Host Definition – A basic host definition includes a template, a name and an alias for the object being monitored and most importantly an IP address.
Service Definition – This consists of a services template defined by use, the name of the object against which the service is run (this should match the name in the object’s host definition), a service description and the command associated with the service including a list of mandatory command-line parameter values. The command gets executed against an object if the corresponding service is enabled.
#Hostgroup Definitions define hostgroup{ hostgroup_name nestedESXi alias All nested instances of ESXi members esx-a,esx-b } #Host Definitions define host{ use linux-server host_name esx-a alias esx-a address 192.168.16.68 } define host{ use linux-server host_name esx-b alias esx-b address 192.168.16.69 } #Service Definitions define service{ use local-service host_name esx-a service_description PING check_command check_ping!100.0,20%!500.0,60% } define service{ use local-service host_name esx-b service_description PING check_command check_ping!100.0,20%!500.0,60% } define service{ use generic-service host_name esx-a service_description ESXi Hardware Check check_command check_esxi_hardware!root!password!auto } define service{ use generic-service host_name esx-b service_description ESXi Hardware Check check_command check_esxi_hardware!root!password!auto }
2. Commands.cfg
The commands.cfg configuration file contains definitions for the commands used by Nagios to monitor objects. We need to add a reference to the check_esxi_hardware script along with the parameters passed along. Here’s how I set it up:
# 'check_esxi_hardware' command definition define command{ command_name check_esxi_hardware command_line $USER1$/check_esxi_hardware -H $HOSTADDRESS$ -U $ARG1$ -P $ARG2$ -V $ARG3$ }
The definition listed can be placed under the section shown in the next screenshot. Use the vi editor to accomplish this.
3. Nagios.cfg
This is, as you’ve probably guessed, the main configuration file for Nagios which is where you’ll find the core settings for the product.
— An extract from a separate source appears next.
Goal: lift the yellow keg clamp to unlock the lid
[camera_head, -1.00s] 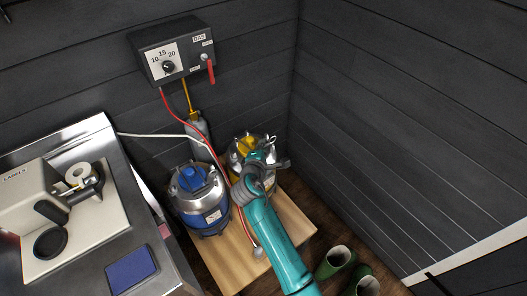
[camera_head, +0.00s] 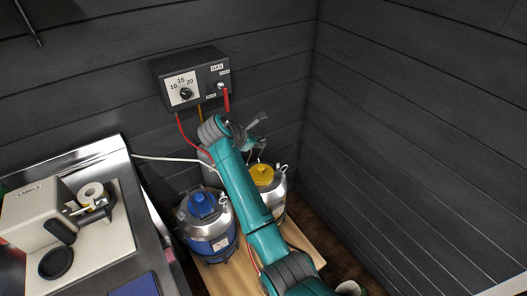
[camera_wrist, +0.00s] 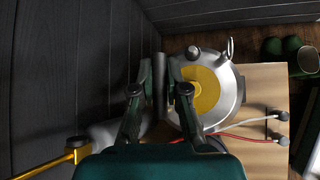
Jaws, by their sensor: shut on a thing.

At this point, we need to add a reference to the esxi.cfg previously created so Nagios can start monitoring the ESXi hosts in it defined.
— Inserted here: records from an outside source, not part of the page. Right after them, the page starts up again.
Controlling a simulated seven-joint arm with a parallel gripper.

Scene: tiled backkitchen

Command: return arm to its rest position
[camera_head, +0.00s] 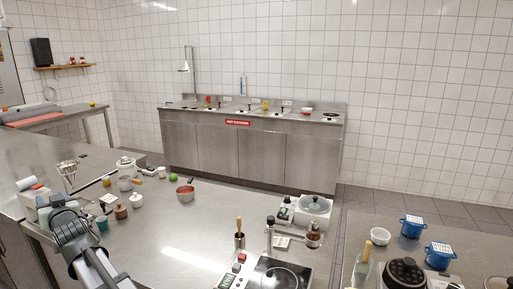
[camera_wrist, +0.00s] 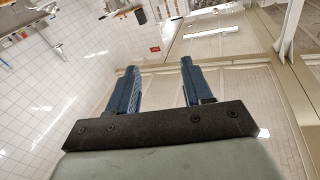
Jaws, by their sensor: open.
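My gripper (camera_wrist: 159,65) shows in the wrist view with its two blue fingers spread apart. Nothing is between the fingers; only tiled surface shows behind them. In the head view my arm (camera_head: 85,245) stands at the lower left, in front of the steel worktop (camera_head: 180,235). I cannot make out the fingers clearly there.
Small jars, cups and a red pan (camera_head: 185,192) stand on the worktop's left and back. A scale with a glass-lidded pot (camera_head: 313,205) and a hotplate (camera_head: 275,277) are at the right. The worktop's middle is clear.

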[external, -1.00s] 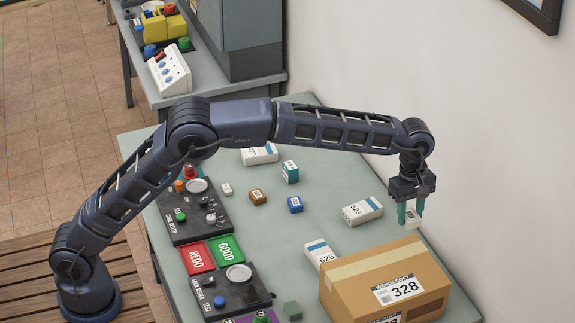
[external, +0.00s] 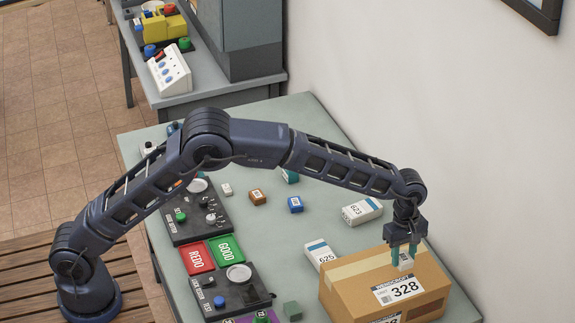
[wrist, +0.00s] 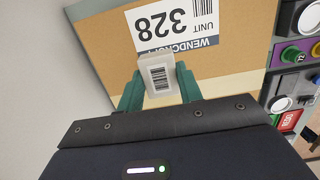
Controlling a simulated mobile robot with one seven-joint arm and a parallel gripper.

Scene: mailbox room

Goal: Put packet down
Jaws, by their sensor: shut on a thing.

To do this, we add an object configuration file entry right at the beginning of the nagios.cfg file as shown next.
4. Contacts.cfg
If your CentOS VM is already configured to send out emails, you just need to change the email entry found at the beginning of contacts.cfg file. This enables you to receive email notifications from Nagios.
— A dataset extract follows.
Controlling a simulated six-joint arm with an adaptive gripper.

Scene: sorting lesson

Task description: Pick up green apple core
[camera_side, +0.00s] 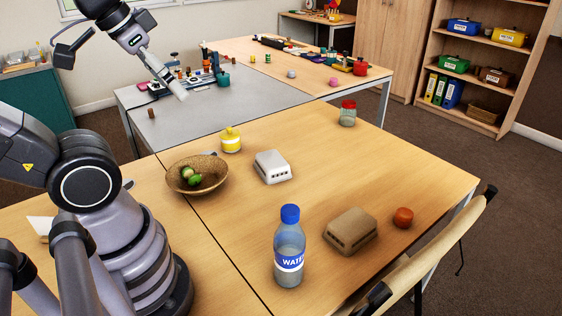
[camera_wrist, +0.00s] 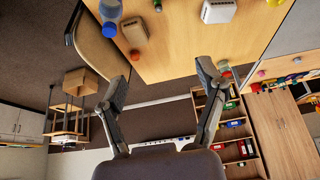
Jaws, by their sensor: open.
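In the side view, a woven basket (camera_side: 212,184) on the wooden table holds small green items. A darker green one (camera_side: 195,181) sits in front of a paler green one (camera_side: 187,172); they are too small to tell surely which is the apple core. My gripper (camera_side: 180,94) is high at the upper left, over the grey table and well away from the basket. In the wrist view my gripper (camera_wrist: 162,85) has its two fingers spread wide with nothing between them. The basket is not visible in the wrist view.
A yellow pot (camera_side: 231,141) and a white slotted block (camera_side: 272,167) stand near the basket. A water bottle (camera_side: 289,254), a tan slotted block (camera_side: 350,231), a red-orange ball (camera_side: 403,217) and a red-lidded jar (camera_side: 347,114) stand farther right. The table's middle right is clear.
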In my case, I only had to install mailx for this to work. If it doesn’t work straight out-of-the-box for you, have a look at this and this. The only thing left to do is restart the Nagios service. Do this by running:
service restart Nagios
Start monitoring
Using a browser, log in to access the Nagios console. On the right-hand side, click Hosts. You should see the ESXi hosts specified in esxi.cfg.
Clicking on a host link will take you to the Host Information page displaying host state information. You can also enable and disable various checks and settings from the Host Commands list. Enabling email notifications for a specific object is one such example.
Clicking on View Status Detail For This Host (previous screenshot) takes you to a page displaying which services are defined for the object being monitored. As can be seen in the next screenshot, these correspond to the ping and ESXi Hardware Check services defined under the Service Definitions section in the esxi.cfg file.
Clicking on Host Groups takes you to a page where monitored objects are ordered according to the host groups they are members of. So, returning to our example, you can see a nestedESXi host group which was defined in the esx.cfg configuration file.
And finally, provided email notification for a selected object is enabled, you should start receiving email notifications whenever a service reports back something faulty. The screenshot shows two overlaid email messages, one triggered by the ESXi Hardware Check and the other by the ping service.
Conclusion
Monitoring ESXi using Nagios isn’t that difficult although getting acquainted with the product will take some time. Admittedly, I only scratched the surface when it comes to Nagios’ functionality. Truth be said, I’m learning to use the product myself. This 2-part series, however, should get you going in no time at all. For further details, visit the official documentation page and the Nagios knowledge base.
Have a look at vRealize Log Insight: A first look and how to deploy it if you’re specifically looking for a VMware logging and monitoring solution.
Not a DOJO Member yet?
Join thousands of other IT pros and receive a weekly roundup email with the latest content & updates!
16 thoughts on "How to monitor ESXi with Nagios Core – Part 2"
Hi,
Can you please help me with this issue?.
[root@ardc01nagios libexec]# ./check_esxi_hardware.py -H IP –user=root –pass=xxxxxxxx
UNKNOWN: (0, ‘Socket error: [SSL: CERTIFICATE_VERIFY_FAILED] certificate verify failed (_ssl.c:661)’)
[root@ardc01nagios libexec]#
Hi Federico,
The problem seems to be a python issue so I suggest you try updating your Linux host to the latest patches, etc. Other than that, I haven’t come across the issue.
https://github.com/Napsty/check_esxi_hardware/issues/7
regards
Jason
Great post, installed and working successfully.
The only thing is that, after deployed in the Host groups the “ping” is OK but the hardware status is “CRITICALl” on the details it shows:
(No output on stdout) stderr: execvp(/usr/local/nagios/libexec/check_esxi_hardware, …) failed. errno is 2: No such file or directory
Do you know what is the reason of this?
Thanks a lot!
Thanks for the feedback. Probably you’re missing some plug-ins. Have a look at this; https://osric.com/chris/accidental-developer/2016/12/missing-nagios-plugins-in-centos-7/
For centos 7 is the same procedure.. I have the same error:
(No output on stdout) stderr: execvp(/usr/local/nagios/libexec/check_esxi_hardware, …) failed. errno is 2: No such file or directory
When editing commands.cfg, the text says:
command_line $USER1$/check_esxi_hardware -H $HOSTADDRESS$ -U $ARG1$ -P $ARG2$ -V $ARG3$
but it is missing the .py after the script name and the -V $ARG$ doesn’t seem to refer to anything. I changed it to the below and it worked.
command_line $USER1$/check_esxi_hardware.py -H $HOSTADDRESS$ -U $ARG1$ -P $ARG2$
Thank you for the article. It was helpful. Is there a way to monitor the CPU RAM VMS and other details on Esxi using nagios. Haven’t been able to find the right plugin.
Hi Rahul. This would actually defeat the purpose of using Nagios in a way.
The VM resources in VMware give you an idea of how much it uses to schedule workloads, however it is not as accurate as what’s really going on the guest (especially the memory!).
Meaning you should monitor the VM resources from within the guest (agent), then you monitor the host’s resources (esxi).